Short task: Copy out all lines in the data below containing the string "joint".
____
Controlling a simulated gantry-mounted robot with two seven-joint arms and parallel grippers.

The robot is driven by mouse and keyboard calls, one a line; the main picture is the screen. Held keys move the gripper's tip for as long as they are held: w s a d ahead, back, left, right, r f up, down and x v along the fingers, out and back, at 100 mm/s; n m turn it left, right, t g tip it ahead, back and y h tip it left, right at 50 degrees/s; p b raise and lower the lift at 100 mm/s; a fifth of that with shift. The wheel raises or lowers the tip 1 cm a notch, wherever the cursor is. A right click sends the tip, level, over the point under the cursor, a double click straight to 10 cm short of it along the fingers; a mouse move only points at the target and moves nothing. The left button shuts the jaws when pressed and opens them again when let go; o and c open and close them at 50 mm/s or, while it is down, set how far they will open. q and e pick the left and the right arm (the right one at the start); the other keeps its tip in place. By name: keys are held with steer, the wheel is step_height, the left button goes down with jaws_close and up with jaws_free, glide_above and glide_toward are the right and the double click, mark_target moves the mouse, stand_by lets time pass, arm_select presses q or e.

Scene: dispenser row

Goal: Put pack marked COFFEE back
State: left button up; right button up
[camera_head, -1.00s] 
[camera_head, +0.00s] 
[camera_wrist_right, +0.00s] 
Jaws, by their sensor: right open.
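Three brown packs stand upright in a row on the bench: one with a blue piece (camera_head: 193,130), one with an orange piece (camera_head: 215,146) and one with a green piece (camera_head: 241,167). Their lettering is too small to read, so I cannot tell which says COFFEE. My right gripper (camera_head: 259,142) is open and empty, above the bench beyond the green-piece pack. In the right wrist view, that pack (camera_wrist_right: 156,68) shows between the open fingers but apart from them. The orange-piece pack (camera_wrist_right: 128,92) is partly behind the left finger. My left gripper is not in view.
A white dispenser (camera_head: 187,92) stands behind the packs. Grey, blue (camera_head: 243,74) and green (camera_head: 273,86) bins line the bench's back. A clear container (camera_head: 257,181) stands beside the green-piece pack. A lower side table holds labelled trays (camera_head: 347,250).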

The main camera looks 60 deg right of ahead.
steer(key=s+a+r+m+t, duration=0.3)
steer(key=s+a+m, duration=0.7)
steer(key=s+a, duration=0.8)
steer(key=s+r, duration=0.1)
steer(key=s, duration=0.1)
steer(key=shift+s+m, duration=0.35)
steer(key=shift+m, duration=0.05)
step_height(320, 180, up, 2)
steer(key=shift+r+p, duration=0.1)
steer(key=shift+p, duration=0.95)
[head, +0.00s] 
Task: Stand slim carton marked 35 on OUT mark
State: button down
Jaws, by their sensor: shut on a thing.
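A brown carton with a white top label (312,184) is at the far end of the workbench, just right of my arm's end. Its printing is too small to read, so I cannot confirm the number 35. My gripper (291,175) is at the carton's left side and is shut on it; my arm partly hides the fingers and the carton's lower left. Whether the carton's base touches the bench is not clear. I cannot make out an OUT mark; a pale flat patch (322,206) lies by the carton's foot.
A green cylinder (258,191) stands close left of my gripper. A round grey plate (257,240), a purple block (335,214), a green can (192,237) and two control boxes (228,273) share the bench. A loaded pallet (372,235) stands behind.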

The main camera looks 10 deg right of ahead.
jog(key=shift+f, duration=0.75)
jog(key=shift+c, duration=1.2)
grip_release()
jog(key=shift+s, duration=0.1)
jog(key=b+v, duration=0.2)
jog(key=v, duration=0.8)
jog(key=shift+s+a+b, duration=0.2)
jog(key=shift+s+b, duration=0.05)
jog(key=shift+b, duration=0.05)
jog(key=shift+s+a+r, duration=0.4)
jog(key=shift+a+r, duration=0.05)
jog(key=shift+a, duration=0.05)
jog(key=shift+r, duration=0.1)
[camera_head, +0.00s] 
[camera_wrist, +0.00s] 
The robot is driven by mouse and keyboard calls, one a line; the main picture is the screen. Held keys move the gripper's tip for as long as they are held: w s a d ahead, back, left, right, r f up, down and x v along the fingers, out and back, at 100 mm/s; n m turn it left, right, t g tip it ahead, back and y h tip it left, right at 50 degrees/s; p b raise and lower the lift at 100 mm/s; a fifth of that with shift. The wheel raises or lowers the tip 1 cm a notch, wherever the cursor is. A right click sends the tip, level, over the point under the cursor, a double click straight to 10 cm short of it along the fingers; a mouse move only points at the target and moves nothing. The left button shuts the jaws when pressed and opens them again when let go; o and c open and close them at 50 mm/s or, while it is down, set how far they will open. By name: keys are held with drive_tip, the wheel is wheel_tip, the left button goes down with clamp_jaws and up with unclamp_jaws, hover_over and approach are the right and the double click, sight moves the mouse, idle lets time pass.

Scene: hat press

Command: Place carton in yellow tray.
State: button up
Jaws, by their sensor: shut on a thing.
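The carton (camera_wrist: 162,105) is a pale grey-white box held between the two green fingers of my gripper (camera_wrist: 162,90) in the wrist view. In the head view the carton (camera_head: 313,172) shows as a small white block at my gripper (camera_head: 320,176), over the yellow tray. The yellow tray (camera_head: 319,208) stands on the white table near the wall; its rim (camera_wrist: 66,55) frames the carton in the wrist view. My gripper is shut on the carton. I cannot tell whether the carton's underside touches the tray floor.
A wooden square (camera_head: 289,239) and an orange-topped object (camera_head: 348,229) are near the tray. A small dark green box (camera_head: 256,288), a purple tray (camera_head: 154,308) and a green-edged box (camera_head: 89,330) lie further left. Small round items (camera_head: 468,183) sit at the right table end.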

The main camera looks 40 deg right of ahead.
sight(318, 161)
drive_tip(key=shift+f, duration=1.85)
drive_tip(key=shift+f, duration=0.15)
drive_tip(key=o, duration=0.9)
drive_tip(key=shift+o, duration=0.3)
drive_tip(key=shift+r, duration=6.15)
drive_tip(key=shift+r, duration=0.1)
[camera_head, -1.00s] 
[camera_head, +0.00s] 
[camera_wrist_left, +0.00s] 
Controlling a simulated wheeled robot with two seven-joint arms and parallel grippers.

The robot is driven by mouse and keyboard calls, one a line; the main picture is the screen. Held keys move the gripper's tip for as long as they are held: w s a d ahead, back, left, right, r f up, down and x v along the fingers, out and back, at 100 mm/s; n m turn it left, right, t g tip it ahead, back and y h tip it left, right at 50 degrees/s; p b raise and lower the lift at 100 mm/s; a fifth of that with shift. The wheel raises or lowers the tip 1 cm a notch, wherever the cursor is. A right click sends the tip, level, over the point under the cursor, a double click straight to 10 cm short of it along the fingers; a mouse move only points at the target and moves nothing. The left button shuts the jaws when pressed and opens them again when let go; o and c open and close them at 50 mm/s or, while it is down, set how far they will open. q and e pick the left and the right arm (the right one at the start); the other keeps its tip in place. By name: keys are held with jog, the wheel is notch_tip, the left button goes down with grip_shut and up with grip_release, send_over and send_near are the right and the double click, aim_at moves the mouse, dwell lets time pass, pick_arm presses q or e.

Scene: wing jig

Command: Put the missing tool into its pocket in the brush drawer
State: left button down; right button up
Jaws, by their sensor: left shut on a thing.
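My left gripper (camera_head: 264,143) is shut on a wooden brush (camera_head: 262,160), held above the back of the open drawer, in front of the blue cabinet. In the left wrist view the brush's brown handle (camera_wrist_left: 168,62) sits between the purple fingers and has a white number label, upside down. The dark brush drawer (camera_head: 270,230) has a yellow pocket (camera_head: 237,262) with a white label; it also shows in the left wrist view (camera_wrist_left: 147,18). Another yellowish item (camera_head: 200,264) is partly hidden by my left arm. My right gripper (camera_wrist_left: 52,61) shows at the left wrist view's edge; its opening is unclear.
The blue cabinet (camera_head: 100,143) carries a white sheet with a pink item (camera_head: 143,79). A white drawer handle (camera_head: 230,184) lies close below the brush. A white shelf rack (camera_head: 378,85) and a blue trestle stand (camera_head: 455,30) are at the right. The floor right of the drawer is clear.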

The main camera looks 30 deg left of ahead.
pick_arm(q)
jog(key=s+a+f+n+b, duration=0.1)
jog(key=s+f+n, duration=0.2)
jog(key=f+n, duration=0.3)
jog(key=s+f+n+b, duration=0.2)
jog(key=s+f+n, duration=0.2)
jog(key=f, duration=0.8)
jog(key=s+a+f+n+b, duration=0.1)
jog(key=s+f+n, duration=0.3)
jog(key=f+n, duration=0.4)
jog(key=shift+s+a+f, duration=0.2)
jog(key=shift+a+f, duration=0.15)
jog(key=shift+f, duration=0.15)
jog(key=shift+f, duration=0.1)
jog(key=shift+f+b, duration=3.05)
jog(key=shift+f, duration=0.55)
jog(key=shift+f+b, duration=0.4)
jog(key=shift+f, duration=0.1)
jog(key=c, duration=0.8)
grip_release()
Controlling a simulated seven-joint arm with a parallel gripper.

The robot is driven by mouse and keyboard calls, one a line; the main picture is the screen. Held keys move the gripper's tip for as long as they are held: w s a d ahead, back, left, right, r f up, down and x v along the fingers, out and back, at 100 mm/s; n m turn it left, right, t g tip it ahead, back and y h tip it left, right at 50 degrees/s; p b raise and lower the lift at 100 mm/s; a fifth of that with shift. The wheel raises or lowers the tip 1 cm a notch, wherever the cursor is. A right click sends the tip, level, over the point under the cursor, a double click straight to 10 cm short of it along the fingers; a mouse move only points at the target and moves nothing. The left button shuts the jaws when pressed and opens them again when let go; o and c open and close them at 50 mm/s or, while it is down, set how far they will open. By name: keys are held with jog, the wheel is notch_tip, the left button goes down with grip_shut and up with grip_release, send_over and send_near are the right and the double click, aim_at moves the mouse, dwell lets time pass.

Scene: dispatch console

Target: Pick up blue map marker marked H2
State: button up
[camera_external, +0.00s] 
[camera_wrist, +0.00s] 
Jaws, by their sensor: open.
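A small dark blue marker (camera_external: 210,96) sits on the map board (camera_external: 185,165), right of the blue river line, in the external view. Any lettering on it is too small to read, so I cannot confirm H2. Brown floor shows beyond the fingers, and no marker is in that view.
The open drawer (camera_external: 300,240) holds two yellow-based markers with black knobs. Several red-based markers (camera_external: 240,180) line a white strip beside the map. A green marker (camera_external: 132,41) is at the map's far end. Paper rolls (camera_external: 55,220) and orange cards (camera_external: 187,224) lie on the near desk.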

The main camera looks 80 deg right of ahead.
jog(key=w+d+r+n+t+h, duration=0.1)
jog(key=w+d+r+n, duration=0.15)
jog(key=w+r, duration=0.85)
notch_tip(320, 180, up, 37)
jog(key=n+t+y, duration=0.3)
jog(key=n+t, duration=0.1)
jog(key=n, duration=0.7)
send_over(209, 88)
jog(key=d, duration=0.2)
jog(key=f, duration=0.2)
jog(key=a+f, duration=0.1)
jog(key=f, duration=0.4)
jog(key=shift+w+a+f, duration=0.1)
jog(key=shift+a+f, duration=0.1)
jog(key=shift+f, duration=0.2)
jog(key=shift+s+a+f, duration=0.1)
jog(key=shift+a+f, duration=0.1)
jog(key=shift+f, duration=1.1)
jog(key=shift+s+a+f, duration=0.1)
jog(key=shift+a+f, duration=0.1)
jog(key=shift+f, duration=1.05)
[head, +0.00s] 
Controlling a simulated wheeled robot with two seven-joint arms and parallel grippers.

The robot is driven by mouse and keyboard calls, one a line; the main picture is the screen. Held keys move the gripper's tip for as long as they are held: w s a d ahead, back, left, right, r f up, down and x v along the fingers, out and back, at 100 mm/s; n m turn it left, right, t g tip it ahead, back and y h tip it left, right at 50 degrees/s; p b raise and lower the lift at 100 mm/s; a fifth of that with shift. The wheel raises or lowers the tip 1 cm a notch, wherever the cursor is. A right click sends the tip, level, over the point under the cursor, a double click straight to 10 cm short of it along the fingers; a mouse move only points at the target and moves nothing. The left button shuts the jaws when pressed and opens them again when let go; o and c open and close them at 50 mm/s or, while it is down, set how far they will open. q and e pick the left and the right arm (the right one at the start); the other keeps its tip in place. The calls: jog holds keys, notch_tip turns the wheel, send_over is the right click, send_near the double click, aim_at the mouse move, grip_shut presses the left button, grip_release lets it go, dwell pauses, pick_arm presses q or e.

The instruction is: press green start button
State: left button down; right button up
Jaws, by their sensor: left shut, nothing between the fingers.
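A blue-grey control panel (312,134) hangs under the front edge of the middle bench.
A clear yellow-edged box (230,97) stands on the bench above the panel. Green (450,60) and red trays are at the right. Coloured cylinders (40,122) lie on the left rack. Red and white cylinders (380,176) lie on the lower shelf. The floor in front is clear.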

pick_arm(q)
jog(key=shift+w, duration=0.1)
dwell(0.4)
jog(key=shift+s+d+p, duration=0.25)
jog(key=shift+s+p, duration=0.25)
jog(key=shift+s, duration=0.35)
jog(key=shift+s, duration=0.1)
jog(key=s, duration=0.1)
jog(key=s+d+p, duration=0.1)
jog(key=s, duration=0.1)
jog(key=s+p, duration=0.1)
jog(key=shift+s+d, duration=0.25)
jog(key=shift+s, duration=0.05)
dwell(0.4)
____
The solution:
Controlling a simulated gantry-mounted robot with two seven-joint arms and parallel grippers.
Controlling a simulated wheeled robot with two seven-joint arms and parallel grippers.
Controlling a simulated seven-joint arm with a parallel gripper.
Controlling a simulated wheeled robot with two seven-joint arms and parallel grippers.

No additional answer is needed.